§ Your objective
Extract, unchanged, each line of the listing below from its first line through the line that contains "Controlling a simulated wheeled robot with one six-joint", inclusive, and nothing else.

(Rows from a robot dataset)

· · ·

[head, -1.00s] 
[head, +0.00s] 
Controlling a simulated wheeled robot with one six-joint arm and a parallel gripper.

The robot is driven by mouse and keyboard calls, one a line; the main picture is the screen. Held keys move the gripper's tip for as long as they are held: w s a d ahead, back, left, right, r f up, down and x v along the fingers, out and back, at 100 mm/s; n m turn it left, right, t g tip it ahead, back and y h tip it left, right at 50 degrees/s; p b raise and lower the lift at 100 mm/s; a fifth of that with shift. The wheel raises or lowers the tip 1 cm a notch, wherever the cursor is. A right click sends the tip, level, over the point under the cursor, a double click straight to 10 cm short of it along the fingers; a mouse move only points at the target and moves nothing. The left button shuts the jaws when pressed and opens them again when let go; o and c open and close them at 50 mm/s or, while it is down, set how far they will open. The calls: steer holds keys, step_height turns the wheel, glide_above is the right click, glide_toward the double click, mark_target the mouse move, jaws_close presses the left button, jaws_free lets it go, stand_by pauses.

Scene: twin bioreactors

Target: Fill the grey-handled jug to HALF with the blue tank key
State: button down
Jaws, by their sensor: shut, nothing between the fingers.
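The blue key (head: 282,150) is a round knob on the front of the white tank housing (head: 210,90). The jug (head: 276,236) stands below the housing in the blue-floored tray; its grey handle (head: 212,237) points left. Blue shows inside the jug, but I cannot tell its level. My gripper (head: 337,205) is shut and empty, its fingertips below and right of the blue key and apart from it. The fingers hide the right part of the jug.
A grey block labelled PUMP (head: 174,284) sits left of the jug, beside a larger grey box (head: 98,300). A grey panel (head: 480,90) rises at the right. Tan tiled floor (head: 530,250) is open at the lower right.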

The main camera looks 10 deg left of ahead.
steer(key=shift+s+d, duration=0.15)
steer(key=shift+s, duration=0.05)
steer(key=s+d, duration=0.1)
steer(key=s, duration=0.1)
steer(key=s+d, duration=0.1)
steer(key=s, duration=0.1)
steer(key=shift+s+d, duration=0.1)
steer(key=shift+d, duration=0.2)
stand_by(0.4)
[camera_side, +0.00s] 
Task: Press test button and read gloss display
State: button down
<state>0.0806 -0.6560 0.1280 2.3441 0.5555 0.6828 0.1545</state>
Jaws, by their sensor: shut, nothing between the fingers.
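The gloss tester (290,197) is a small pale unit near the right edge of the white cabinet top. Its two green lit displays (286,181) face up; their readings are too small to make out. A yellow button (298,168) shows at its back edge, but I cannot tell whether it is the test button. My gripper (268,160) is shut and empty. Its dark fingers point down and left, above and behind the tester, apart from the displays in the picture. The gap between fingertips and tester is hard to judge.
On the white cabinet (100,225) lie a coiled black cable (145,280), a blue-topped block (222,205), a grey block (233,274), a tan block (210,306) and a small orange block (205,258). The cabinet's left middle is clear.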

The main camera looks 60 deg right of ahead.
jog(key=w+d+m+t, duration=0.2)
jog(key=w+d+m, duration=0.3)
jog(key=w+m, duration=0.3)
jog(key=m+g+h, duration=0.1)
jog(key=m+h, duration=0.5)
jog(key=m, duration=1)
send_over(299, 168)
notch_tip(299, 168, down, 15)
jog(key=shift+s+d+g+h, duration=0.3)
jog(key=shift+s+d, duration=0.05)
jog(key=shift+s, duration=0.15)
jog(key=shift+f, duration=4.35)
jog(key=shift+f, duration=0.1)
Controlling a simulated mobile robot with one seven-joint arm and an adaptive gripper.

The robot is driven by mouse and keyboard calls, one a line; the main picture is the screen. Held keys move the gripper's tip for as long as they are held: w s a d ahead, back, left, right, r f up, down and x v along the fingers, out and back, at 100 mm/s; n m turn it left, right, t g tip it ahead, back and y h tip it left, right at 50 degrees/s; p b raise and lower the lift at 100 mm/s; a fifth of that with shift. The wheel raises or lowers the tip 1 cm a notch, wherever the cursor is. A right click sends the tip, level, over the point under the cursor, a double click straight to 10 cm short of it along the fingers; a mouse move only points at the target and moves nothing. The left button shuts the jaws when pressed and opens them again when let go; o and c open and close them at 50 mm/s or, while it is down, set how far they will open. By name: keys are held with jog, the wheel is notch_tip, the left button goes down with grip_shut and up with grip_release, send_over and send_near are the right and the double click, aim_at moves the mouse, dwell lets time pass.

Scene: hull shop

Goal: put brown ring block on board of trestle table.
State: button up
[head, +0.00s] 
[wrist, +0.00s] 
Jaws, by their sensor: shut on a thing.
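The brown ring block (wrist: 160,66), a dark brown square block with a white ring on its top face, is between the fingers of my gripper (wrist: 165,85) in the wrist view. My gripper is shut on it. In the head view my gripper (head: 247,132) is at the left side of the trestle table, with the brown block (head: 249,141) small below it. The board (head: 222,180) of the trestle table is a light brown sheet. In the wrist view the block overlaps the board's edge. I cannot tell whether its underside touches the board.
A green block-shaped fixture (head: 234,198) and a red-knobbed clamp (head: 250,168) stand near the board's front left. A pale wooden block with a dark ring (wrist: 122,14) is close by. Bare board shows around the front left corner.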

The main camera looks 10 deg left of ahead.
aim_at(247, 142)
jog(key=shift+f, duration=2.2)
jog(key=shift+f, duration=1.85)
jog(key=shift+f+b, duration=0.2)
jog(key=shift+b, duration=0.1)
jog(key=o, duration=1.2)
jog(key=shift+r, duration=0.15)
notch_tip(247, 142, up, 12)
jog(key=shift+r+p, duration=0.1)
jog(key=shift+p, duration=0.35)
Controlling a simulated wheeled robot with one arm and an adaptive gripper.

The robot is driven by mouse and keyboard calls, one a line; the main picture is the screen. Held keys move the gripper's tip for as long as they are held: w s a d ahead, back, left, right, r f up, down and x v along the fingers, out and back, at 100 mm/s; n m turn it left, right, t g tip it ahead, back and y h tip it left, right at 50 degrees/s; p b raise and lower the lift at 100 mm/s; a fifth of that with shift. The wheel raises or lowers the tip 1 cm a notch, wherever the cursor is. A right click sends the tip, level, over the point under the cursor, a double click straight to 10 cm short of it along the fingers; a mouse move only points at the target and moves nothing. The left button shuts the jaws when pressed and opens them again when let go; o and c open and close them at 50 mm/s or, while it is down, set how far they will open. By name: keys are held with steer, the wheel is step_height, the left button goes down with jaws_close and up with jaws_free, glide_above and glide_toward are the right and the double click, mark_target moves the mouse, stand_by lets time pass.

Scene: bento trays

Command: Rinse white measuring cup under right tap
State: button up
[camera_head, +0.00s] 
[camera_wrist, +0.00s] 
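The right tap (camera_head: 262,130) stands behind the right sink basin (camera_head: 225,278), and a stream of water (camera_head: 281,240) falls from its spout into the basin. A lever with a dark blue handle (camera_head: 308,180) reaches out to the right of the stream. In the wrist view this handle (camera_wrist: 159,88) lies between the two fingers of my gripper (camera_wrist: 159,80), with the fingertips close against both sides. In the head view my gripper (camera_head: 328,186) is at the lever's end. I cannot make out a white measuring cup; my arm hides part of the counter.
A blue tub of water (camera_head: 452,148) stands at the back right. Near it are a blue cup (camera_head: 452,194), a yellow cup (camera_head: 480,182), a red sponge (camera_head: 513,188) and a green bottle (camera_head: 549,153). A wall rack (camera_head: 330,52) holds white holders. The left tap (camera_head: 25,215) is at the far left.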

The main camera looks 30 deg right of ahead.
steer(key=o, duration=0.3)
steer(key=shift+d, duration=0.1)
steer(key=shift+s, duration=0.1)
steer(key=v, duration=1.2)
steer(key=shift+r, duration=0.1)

· · ·

§ Reply
[head, -1.00s] 
[head, +0.00s] 
Controlling a simulated wheeled robot with one six-joint arm and a parallel gripper.

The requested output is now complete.